_WHAT YOU NEED TO DO_.
Send back the records in full, character for character.

_EXERCISE INPUT_.
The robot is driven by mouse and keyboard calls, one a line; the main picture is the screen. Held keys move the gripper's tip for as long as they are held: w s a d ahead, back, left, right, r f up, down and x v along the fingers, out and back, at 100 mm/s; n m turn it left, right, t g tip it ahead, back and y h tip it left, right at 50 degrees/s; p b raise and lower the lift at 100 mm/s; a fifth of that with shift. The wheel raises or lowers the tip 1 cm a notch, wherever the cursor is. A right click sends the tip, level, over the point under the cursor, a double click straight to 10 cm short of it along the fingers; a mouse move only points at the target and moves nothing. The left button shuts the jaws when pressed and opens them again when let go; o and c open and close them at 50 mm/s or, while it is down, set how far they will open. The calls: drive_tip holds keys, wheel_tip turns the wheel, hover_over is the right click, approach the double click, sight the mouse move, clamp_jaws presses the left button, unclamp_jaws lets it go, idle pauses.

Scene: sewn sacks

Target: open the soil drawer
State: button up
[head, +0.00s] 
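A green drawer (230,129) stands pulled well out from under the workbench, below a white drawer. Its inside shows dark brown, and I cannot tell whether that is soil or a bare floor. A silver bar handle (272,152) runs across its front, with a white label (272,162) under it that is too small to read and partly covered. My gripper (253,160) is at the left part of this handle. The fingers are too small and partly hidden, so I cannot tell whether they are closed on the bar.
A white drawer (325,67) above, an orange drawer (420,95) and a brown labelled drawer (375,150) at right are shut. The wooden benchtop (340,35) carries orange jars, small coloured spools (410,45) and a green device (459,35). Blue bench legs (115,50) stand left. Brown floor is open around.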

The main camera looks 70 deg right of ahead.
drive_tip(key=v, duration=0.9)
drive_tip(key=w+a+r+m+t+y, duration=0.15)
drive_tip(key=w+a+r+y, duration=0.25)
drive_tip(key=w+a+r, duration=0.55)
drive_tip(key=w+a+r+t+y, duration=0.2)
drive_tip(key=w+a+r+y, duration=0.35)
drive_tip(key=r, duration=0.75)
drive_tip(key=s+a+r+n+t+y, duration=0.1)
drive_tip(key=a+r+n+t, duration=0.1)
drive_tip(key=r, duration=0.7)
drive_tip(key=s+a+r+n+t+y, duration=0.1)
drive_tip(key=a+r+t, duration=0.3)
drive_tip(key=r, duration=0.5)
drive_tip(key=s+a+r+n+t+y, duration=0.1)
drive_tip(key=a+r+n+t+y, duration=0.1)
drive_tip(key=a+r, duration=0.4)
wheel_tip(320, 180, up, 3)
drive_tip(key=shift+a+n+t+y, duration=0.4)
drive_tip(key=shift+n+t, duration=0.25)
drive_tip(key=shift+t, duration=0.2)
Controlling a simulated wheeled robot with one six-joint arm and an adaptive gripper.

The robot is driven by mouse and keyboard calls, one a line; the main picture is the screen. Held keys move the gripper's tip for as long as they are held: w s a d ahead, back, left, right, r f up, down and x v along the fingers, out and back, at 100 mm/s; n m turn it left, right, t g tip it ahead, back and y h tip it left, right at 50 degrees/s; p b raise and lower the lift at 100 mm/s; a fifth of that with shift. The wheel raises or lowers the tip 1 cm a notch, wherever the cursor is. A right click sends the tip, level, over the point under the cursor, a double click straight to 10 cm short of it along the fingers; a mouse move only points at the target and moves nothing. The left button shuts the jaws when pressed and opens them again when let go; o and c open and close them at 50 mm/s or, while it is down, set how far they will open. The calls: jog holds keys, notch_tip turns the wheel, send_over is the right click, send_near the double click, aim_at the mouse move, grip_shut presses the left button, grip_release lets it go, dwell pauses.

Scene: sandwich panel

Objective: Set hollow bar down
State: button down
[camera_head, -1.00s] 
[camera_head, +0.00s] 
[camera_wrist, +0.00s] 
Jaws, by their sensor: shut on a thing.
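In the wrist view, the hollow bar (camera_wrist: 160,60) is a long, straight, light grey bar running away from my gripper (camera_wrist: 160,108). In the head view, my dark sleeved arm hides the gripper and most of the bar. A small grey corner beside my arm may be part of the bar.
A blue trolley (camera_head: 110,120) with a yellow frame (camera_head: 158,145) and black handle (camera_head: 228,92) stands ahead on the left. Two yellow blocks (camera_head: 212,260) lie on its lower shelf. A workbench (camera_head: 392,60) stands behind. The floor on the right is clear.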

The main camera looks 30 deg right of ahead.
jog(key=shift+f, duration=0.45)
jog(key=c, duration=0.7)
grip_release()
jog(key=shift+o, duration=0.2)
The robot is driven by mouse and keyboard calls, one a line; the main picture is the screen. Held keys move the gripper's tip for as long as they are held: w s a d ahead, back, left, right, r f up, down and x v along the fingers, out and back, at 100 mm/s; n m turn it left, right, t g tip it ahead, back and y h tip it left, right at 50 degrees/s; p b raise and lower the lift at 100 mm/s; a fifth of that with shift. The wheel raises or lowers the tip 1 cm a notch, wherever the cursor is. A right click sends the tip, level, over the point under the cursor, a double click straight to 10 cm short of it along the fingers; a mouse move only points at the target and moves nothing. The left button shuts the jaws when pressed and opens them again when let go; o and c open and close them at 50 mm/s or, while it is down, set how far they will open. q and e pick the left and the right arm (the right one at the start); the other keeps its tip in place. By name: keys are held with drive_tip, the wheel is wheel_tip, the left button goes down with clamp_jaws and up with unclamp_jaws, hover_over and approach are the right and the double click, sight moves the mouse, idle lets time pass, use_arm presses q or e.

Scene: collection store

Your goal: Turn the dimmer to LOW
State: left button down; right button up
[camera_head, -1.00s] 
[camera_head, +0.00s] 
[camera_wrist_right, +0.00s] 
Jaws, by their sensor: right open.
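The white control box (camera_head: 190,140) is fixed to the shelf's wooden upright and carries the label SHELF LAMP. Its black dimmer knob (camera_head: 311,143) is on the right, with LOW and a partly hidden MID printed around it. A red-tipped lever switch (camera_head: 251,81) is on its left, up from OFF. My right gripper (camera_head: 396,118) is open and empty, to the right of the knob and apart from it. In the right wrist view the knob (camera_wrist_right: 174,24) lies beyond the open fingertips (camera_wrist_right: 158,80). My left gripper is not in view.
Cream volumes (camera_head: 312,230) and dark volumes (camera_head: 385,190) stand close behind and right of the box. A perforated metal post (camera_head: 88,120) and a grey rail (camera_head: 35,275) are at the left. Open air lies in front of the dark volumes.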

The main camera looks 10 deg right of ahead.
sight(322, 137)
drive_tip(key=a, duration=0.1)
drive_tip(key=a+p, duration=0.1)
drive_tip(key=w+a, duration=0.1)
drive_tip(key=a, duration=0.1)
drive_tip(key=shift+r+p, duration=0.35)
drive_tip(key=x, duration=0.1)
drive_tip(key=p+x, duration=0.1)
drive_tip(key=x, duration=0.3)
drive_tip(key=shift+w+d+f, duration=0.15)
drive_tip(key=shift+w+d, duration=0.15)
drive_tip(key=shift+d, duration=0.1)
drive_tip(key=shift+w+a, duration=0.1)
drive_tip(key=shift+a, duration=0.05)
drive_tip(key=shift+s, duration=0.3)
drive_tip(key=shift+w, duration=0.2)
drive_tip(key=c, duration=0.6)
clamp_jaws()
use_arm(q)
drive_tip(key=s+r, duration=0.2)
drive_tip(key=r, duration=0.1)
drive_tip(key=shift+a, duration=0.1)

_TASK SOLUTION_.
The robot is driven by mouse and keyboard calls, one a line; the main picture is the screen. Held keys move the gripper's tip for as long as they are held: w s a d ahead, back, left, right, r f up, down and x v along the fingers, out and back, at 100 mm/s; n m turn it left, right, t g tip it ahead, back and y h tip it left, right at 50 degrees/s; p b raise and lower the lift at 100 mm/s; a fifth of that with shift. The wheel raises or lowers the tip 1 cm a notch, wherever the cursor is. A right click sends the tip, level, over the point under the cursor, a double click straight to 10 cm short of it along the fingers; a mouse move only points at the target and moves nothing. The left button shuts the jaws when pressed and opens them again when let go; o and c open and close them at 50 mm/s or, while it is down, set how far they will open. The calls: drive_tip holds keys, wheel_tip turns the wheel, hover_over is the right click, approach the double click, sight the mouse move, clamp_jaws presses the left button, unclamp_jaws lets it go, idle pauses.

Scene: sewn sacks

Target: open the soil drawer
State: button up
[head, +0.00s] 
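A green drawer (230,129) stands pulled well out from under the workbench, below a white drawer. Its inside shows dark brown, and I cannot tell whether that is soil or a bare floor. A silver bar handle (272,152) runs across its front, with a white label (272,162) under it that is too small to read and partly covered. My gripper (253,160) is at the left part of this handle. The fingers are too small and partly hidden, so I cannot tell whether they are closed on the bar.
A white drawer (325,67) above, an orange drawer (420,95) and a brown labelled drawer (375,150) at right are shut. The wooden benchtop (340,35) carries orange jars, small coloured spools (410,45) and a green device (459,35). Blue bench legs (115,50) stand left. Brown floor is open around.

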The main camera looks 70 deg right of ahead.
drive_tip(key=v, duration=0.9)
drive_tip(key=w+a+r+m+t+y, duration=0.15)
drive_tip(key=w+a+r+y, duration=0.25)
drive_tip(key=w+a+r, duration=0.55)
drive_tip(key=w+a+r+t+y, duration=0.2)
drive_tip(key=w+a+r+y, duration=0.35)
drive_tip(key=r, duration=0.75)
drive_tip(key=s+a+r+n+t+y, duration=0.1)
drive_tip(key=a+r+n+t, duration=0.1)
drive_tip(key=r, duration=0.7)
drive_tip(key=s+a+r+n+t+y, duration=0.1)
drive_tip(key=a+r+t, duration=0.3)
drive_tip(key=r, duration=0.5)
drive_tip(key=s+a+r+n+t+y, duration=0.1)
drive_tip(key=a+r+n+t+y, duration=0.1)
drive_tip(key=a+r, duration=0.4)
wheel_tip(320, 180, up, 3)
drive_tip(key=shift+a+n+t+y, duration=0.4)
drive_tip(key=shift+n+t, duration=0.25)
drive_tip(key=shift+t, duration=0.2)
Controlling a simulated wheeled robot with one six-joint arm and an adaptive gripper.

The robot is driven by mouse and keyboard calls, one a line; the main picture is the screen. Held keys move the gripper's tip for as long as they are held: w s a d ahead, back, left, right, r f up, down and x v along the fingers, out and back, at 100 mm/s; n m turn it left, right, t g tip it ahead, back and y h tip it left, right at 50 degrees/s; p b raise and lower the lift at 100 mm/s; a fifth of that with shift. The wheel raises or lowers the tip 1 cm a notch, wherever the cursor is. A right click sends the tip, level, over the point under the cursor, a double click straight to 10 cm short of it along the fingers; a mouse move only points at the target and moves nothing. The left button shuts the jaws when pressed and opens them again when let go; o and c open and close them at 50 mm/s or, while it is down, set how far they will open. The calls: jog holds keys, notch_tip turns the wheel, send_over is the right click, send_near the double click, aim_at the mouse move, grip_shut presses the left button, grip_release lets it go, dwell pauses.

Scene: sandwich panel

Objective: Set hollow bar down
State: button down
[camera_head, -1.00s] 
[camera_head, +0.00s] 
[camera_wrist, +0.00s] 
Jaws, by their sensor: shut on a thing.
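In the wrist view, the hollow bar (camera_wrist: 160,60) is a long, straight, light grey bar running away from my gripper (camera_wrist: 160,108). In the head view, my dark sleeved arm hides the gripper and most of the bar. A small grey corner beside my arm may be part of the bar.
A blue trolley (camera_head: 110,120) with a yellow frame (camera_head: 158,145) and black handle (camera_head: 228,92) stands ahead on the left. Two yellow blocks (camera_head: 212,260) lie on its lower shelf. A workbench (camera_head: 392,60) stands behind. The floor on the right is clear.

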The main camera looks 30 deg right of ahead.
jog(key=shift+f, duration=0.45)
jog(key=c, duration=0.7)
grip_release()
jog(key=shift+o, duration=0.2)
The robot is driven by mouse and keyboard calls, one a line; the main picture is the screen. Held keys move the gripper's tip for as long as they are held: w s a d ahead, back, left, right, r f up, down and x v along the fingers, out and back, at 100 mm/s; n m turn it left, right, t g tip it ahead, back and y h tip it left, right at 50 degrees/s; p b raise and lower the lift at 100 mm/s; a fifth of that with shift. The wheel raises or lowers the tip 1 cm a notch, wherever the cursor is. A right click sends the tip, level, over the point under the cursor, a double click straight to 10 cm short of it along the fingers; a mouse move only points at the target and moves nothing. The left button shuts the jaws when pressed and opens them again when let go; o and c open and close them at 50 mm/s or, while it is down, set how far they will open. q and e pick the left and the right arm (the right one at the start); the other keeps its tip in place. By name: keys are held with drive_tip, the wheel is wheel_tip, the left button goes down with clamp_jaws and up with unclamp_jaws, hover_over and approach are the right and the double click, sight moves the mouse, idle lets time pass, use_arm presses q or e.

Scene: collection store

Your goal: Turn the dimmer to LOW
State: left button down; right button up
[camera_head, -1.00s] 
[camera_head, +0.00s] 
[camera_wrist_right, +0.00s] 
Jaws, by their sensor: right open.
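The white control box (camera_head: 190,140) is fixed to the shelf's wooden upright and carries the label SHELF LAMP. Its black dimmer knob (camera_head: 311,143) is on the right, with LOW and a partly hidden MID printed around it. A red-tipped lever switch (camera_head: 251,81) is on its left, up from OFF. My right gripper (camera_head: 396,118) is open and empty, to the right of the knob and apart from it. In the right wrist view the knob (camera_wrist_right: 174,24) lies beyond the open fingertips (camera_wrist_right: 158,80). My left gripper is not in view.
Cream volumes (camera_head: 312,230) and dark volumes (camera_head: 385,190) stand close behind and right of the box. A perforated metal post (camera_head: 88,120) and a grey rail (camera_head: 35,275) are at the left. Open air lies in front of the dark volumes.

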The main camera looks 10 deg right of ahead.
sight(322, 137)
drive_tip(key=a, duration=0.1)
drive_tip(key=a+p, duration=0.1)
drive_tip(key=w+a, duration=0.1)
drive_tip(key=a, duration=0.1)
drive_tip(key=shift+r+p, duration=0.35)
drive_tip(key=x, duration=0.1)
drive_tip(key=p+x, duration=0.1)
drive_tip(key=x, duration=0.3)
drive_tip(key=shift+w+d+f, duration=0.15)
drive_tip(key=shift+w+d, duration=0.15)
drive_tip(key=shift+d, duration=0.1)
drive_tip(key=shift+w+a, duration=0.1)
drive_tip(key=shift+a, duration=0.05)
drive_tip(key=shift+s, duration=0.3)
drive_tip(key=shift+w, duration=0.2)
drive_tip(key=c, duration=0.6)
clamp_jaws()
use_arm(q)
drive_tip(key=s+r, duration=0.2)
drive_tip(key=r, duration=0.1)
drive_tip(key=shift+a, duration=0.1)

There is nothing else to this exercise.